Le nœud de l'aiguillette. Part II

Le nœud de l'aiguillette. Part II


Les anciens (1), ne sachant qui rendre responsables de ces défaillances imprévues, que des hommes en apparence vigoureux, éprouvaient temporairement, eurent tôt fait de les attribuer à quelques maléfices, à quelque herbe malfaisante, que l'infortuné avait du absorbé à son insu. Certaines femmes passaient à leurs yeux pour rendre les hommes impropres au service de Vénus, grâce à des sortilèges dont elles détenaient le secret. Ces sortilèges, Platon va nous dire ce que les Grecs désignaient sous ce nom.

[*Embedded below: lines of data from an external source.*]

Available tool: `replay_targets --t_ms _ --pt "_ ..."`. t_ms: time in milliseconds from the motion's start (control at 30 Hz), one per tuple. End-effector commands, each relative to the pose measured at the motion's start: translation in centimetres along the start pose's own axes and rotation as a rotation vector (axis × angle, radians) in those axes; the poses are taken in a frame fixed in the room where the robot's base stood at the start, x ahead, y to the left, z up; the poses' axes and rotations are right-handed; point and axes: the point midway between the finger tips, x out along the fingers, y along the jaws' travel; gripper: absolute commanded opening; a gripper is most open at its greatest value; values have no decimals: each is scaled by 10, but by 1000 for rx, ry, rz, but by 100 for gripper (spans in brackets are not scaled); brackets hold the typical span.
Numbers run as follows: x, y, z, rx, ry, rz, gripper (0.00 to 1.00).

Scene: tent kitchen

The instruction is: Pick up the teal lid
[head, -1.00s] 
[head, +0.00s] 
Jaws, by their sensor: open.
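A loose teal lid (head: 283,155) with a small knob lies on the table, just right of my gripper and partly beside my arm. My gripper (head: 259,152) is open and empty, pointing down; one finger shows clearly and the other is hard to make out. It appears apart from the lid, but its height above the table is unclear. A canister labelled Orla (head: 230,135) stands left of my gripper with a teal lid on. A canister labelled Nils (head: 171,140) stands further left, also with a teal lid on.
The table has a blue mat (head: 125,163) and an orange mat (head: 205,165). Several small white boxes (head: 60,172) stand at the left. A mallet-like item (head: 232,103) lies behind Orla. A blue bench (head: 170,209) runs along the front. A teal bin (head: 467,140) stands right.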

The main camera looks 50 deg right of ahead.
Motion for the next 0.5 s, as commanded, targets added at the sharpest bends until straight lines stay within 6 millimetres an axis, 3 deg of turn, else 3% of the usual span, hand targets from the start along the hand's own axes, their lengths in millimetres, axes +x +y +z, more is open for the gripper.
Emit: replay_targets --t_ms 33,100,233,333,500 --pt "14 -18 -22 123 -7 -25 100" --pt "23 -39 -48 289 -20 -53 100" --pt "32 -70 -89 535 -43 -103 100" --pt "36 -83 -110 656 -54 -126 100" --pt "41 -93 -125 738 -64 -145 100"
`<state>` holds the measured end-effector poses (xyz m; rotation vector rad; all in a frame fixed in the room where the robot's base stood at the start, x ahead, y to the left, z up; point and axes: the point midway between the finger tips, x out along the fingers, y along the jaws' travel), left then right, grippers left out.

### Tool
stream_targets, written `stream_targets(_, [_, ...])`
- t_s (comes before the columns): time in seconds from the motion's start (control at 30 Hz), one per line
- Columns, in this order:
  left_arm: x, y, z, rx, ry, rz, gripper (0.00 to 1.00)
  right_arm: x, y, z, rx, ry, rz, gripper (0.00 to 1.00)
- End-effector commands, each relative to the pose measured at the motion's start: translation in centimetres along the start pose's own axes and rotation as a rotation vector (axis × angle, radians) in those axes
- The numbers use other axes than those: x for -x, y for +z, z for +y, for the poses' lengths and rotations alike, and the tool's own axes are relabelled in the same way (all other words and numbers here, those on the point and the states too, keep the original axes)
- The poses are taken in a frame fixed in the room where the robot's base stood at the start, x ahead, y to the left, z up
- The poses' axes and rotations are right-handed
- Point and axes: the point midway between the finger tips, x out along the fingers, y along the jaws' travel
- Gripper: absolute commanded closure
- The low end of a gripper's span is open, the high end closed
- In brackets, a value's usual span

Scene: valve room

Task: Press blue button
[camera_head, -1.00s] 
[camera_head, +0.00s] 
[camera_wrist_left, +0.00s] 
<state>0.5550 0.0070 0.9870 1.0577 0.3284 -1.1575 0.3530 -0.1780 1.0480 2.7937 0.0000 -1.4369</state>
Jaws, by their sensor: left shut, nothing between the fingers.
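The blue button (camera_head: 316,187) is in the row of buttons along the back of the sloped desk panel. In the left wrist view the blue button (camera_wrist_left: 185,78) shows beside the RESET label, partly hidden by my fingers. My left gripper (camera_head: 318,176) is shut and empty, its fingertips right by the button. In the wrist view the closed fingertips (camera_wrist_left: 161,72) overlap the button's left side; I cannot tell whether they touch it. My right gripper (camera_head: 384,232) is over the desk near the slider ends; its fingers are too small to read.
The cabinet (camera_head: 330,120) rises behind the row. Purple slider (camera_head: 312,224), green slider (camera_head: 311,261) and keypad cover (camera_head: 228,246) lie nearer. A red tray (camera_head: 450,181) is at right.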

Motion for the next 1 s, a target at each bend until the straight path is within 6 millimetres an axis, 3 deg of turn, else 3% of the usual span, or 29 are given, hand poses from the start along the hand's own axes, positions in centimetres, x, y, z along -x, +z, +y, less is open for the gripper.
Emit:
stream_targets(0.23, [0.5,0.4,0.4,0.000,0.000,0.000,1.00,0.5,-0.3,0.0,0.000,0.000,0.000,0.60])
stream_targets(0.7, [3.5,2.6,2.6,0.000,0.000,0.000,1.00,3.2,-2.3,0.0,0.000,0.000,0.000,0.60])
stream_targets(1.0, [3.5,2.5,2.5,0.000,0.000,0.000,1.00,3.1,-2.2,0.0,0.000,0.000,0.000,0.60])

Dans le livre II des Lois, le philosophe conseille à ceux qui se marient, de prendre garde à ces charmes ou ligatures, qui troublent la paix des ménages, et dans le livre IX il ajoute, qu'il y a une espèce de maléfices qui, "grâce à certains prestiges d'enchantements et de ce qu'on nomme ligature, persuadent à ceux qui ont l'intention de faire du mal aux autres, qu'ils peuvent en faire par là, et à ceux-ci, qu'en usant de ces sortes de maléfices, on leur nuit réellement."
Il est très difficile, ajoute-t-il prudemment, de savoir exactement ce qu'il y a de vrai en cela, et quand on le saurait, il ne serait pas plus aisé de convaincre les autres. Il est même inutile d'essayer de prouver à certains esprits fortement prévenus, qu'ils n'ont pas à s'inquiéter de "petites figures de cire", qu'on aurait mises soit à leur porte, soit dans les carrefours ou sur le tombeau de leurs ancêtres, et de les engager à en faire mépris, parce qu'ils ont une foi confuse à la vertu de ces maléfices...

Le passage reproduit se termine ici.